Why Reconciliation? A Response to Critics
In my essay “Reconciliation after Ethnic Cleansing” (Public Culture 14 [spring 2002]: 281–304), I seek to identify processes that might enable departures from violent conflicts. How is it possible to reconcile—to render no longer opposed— in the aftermath of extreme violence, such as an ethnic cleansing? I elaborate two conditions, both centering around redress of loss, that must be confronted to break most cycles of contemporary ethnic and racial violence: (1) reproduction and relations of affinity and (2) retribution. All four commentators address the latter issue while avoiding the first. Why this silence about global ideologies of reproduction?
This omission is all the more striking given how pervasive such tactics are in the very examples cited by the respondents themselves. In nearly all of the empirical cases mentioned—in particular, South Africa, Israel, Bosnia, Kosovo, Lebanon, and Northern Ireland—violence operates through the use of marital and reproductive strategies that have long been subjects of anthropological investigation. Studies critical of these strategies tend to talk technically of “demographic imbalances” or “population control,” without naming or addressing the ideologies of reproduction and marital form that are responses to the human face of loss. Marriage and reproduction are indeed human projects, but, as forms of human affiliation, neither can be deemed more necessary or natural than male domination, the oppression of women, or child exploitation—all, at one time or another, assumed to be universal.
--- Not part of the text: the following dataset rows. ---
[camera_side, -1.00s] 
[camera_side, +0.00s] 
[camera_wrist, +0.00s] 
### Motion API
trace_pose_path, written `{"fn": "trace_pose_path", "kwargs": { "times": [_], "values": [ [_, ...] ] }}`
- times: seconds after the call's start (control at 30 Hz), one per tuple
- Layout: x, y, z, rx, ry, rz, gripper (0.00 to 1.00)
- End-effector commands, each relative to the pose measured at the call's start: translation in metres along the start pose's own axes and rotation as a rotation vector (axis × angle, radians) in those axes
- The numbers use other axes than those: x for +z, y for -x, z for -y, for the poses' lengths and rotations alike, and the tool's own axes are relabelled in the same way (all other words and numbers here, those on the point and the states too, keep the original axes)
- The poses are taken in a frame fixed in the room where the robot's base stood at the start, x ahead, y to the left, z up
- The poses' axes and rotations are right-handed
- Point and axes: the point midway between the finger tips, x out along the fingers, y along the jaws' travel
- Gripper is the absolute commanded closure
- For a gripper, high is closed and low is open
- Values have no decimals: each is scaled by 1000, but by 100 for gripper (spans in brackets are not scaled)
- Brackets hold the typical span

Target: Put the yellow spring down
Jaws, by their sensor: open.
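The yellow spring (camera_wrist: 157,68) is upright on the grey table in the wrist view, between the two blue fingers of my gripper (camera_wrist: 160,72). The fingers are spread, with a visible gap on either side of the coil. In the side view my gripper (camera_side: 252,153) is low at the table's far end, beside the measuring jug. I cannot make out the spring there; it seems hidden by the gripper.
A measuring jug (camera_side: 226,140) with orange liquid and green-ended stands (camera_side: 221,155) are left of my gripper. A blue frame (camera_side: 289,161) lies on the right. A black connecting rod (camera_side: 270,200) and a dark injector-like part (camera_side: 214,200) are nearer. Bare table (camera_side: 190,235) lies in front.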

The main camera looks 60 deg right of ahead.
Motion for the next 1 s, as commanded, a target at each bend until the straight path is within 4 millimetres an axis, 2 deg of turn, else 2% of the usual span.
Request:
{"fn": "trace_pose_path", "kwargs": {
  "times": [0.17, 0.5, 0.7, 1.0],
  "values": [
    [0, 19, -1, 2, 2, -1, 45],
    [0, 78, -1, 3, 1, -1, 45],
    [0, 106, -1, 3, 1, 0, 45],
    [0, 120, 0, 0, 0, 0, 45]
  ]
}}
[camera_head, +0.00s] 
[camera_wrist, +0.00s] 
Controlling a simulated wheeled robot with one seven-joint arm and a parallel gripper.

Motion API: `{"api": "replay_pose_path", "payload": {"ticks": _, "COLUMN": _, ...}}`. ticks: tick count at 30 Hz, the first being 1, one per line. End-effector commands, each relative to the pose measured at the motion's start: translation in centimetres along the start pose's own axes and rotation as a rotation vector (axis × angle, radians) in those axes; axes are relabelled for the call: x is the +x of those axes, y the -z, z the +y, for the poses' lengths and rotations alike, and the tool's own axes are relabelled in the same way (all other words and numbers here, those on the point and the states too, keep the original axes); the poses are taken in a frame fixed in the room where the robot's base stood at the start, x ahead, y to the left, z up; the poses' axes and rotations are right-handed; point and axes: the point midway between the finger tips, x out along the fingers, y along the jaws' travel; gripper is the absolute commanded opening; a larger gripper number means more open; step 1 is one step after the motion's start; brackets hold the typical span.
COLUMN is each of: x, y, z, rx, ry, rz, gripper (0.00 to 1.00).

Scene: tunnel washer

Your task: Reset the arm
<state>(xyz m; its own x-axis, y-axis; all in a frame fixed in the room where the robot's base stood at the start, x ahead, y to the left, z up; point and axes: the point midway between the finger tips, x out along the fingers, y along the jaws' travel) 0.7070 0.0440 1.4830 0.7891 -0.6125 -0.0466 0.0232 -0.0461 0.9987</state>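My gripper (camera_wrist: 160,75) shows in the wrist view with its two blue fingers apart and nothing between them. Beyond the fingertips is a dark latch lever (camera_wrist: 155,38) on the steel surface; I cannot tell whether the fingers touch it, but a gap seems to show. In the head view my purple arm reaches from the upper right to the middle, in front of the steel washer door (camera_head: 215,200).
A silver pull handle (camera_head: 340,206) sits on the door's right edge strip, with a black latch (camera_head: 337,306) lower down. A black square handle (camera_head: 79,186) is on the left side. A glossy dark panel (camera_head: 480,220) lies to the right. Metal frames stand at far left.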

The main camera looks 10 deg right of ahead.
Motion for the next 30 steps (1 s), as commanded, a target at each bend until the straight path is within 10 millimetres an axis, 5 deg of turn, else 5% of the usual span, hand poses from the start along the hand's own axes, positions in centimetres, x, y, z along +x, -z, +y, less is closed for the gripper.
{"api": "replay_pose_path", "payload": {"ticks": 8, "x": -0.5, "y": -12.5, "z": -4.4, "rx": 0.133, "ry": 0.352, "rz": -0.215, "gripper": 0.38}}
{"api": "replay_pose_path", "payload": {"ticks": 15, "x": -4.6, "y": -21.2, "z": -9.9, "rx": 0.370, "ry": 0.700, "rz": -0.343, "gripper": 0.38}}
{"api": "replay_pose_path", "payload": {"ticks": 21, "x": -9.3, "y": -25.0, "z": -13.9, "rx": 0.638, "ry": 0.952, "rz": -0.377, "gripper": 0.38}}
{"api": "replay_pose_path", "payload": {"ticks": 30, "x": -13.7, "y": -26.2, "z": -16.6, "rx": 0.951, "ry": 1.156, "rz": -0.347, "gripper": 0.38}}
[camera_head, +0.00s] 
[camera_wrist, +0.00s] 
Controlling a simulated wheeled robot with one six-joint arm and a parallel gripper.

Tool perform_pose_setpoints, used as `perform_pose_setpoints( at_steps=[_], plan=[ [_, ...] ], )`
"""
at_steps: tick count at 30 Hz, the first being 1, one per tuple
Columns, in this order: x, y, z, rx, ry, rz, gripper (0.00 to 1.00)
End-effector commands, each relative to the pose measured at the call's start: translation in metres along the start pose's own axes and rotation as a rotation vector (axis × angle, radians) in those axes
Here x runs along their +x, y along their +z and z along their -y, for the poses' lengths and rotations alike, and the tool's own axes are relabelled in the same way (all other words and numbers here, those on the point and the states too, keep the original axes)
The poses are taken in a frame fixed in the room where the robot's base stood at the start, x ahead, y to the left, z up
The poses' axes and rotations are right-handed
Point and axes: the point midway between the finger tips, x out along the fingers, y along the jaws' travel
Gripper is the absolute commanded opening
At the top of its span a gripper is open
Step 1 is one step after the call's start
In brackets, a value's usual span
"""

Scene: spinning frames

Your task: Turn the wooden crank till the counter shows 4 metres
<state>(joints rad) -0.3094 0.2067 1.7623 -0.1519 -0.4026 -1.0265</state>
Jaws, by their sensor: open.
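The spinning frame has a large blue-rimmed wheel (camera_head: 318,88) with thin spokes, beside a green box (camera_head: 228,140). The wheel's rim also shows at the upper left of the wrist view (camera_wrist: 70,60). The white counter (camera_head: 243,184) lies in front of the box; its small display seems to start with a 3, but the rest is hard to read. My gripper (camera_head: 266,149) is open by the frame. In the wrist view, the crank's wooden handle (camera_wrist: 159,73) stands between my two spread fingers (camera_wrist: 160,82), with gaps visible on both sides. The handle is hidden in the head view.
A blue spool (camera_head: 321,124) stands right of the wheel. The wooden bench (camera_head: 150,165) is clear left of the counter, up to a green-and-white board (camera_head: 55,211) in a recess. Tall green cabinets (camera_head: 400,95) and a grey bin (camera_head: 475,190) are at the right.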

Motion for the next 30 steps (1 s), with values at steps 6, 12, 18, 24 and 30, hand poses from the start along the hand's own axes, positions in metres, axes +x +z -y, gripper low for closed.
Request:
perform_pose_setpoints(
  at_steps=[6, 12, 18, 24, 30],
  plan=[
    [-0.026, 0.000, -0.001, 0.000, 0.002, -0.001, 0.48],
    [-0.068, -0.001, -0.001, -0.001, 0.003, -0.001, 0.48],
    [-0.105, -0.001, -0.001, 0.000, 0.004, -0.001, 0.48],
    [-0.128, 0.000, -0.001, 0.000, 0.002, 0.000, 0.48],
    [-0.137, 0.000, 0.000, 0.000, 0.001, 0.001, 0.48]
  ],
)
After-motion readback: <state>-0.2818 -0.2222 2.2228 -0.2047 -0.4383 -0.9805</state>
The relation of reproduction to both the specific character of human violence and contemporary majoritarian politics deserves more attention. Whereas other animals change their reproductive patterns only after they have been sterilized, humans have more options. Alternatives to reproductive ideologies tend to revolve around less ideological and less coercive relations of care: with the elderly or neighbors not related by blood or adoption, as well as practices of gay, interethnic, intersectarian, and binational affinity. But they remain largely anecdotal because they are not systematically documented in fieldwork.